05 May 2008

Bolivian Death Road

Here's another video from Telegraph.co.uk, this time on the "death road," also known as the North Yungas Road, from La Paz to Coroico.

I am annoyed a bit by the Telegraph's bias. I know they're a British newspaper, and I've heard from my friends from the UK that their newspapers are so biased and error-ridden that people trust the news on TV more, but still. They have broken ground on a bypass for the road, it's just so expensive trying to build on such steep mountains. Okay, I'll admit, Bolivia does have some money and political problems, but they don't need to make it sound as if the country's so broke, they sit around and get violent on their dirt roads. Bah.

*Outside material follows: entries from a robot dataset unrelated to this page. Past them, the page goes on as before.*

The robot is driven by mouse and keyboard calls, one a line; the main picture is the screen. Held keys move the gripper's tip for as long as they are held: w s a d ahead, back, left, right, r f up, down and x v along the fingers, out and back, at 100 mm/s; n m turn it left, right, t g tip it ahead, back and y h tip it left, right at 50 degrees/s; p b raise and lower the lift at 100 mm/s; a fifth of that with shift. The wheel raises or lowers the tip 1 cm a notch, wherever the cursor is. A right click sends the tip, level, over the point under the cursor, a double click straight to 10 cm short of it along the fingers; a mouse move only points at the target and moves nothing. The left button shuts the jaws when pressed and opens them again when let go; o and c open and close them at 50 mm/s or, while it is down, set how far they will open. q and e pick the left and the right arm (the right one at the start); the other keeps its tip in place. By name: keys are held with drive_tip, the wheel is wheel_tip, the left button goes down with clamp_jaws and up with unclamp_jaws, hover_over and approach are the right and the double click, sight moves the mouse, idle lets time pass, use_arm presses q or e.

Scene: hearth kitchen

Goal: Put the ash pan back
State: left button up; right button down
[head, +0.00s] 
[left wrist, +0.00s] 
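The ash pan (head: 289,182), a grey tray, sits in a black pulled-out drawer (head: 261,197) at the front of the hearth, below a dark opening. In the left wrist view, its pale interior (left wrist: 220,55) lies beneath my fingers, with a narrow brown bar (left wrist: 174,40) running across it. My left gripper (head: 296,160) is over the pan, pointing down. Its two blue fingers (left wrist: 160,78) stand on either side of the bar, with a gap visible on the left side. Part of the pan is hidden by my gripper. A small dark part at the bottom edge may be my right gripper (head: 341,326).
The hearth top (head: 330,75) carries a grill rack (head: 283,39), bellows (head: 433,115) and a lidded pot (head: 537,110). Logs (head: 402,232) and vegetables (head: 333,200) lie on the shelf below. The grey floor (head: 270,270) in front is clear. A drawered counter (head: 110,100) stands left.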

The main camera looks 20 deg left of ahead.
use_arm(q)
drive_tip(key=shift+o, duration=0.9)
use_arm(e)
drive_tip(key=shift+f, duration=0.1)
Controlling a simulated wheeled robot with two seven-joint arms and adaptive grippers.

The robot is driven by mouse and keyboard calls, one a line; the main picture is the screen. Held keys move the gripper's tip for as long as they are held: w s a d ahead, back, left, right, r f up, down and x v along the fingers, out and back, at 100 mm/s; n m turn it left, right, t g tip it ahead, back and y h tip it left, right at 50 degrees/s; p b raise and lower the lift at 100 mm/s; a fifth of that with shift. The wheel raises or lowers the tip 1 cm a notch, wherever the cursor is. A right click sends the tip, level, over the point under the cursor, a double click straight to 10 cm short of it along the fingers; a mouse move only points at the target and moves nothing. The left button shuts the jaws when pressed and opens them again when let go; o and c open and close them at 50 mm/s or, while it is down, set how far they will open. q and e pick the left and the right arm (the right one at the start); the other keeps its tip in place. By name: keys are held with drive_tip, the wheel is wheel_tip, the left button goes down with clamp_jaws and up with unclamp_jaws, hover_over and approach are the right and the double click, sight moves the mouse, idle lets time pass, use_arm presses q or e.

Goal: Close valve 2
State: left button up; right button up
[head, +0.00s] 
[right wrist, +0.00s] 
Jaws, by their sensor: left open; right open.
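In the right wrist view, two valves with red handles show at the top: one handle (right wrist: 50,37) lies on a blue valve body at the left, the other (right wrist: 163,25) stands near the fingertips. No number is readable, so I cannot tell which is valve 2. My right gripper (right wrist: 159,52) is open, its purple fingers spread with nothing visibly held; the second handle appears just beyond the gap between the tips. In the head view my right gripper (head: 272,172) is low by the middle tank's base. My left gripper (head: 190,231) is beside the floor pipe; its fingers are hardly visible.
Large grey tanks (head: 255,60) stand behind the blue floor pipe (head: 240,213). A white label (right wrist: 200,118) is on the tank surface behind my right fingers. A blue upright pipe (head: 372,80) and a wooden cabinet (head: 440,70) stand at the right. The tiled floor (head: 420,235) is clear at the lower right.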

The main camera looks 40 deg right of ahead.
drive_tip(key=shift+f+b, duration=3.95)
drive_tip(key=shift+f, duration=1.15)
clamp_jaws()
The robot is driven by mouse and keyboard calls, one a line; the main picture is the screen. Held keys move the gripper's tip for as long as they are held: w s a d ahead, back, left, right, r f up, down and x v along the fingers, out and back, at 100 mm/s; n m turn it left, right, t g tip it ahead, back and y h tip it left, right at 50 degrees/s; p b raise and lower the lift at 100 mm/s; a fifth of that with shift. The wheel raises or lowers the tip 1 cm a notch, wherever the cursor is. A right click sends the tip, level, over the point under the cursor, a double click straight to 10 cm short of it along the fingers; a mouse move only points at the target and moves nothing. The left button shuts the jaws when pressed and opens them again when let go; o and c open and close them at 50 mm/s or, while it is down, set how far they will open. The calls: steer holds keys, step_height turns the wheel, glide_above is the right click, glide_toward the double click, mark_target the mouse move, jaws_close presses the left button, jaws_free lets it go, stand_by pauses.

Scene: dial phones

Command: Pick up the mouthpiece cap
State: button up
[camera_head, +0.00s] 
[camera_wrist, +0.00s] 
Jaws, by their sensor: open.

One thing that makes this road so scary is that smaller vehicles have to yield to the bigger ones by standing near the edge. Yep, all those bikers have to stand by the edge of the road to let the bigger vehicles pass. It's only built to fit one car, though it does give some shoulder space at some intervals. Needless to say, it really isn't used by the locals too often. I don't think I'll bike down it anytime soon, thanks.

By the way, all the rural roads that hug the mountains in Bolivia are scary. I remember being about eight years old on a tour bus to see some Incan ruins. The damned bus would sometimes have to drive on the edge of the road to be able to fit by a passing car. That road was paved, with a dividing line, too! I can't imagine how scary it'd be on the death road. It was almost beat by that one time we were driving on a similar road and I was sitting on my cousin's lap in the front seat. We couldn't fit the seatbelt around both of us, so we had to ride that sans seatbelt. My cousin also got carsick during the trip, joy!

You get some beautiful views on those roads, however. Nothing beats looking out your window - as long as you don't look down - and seeing green mountainsides hugged by white mist. Gorgeous; remind me to post pictures sometime. I have one where it has a rope bridge spanning maybe 500 feet of space, and the bridge was partially obscured by the mist. Everyone must visit.

Correction: according to Wikipedia, the bypass route was completed in 2006. Just goes to show how research is useful.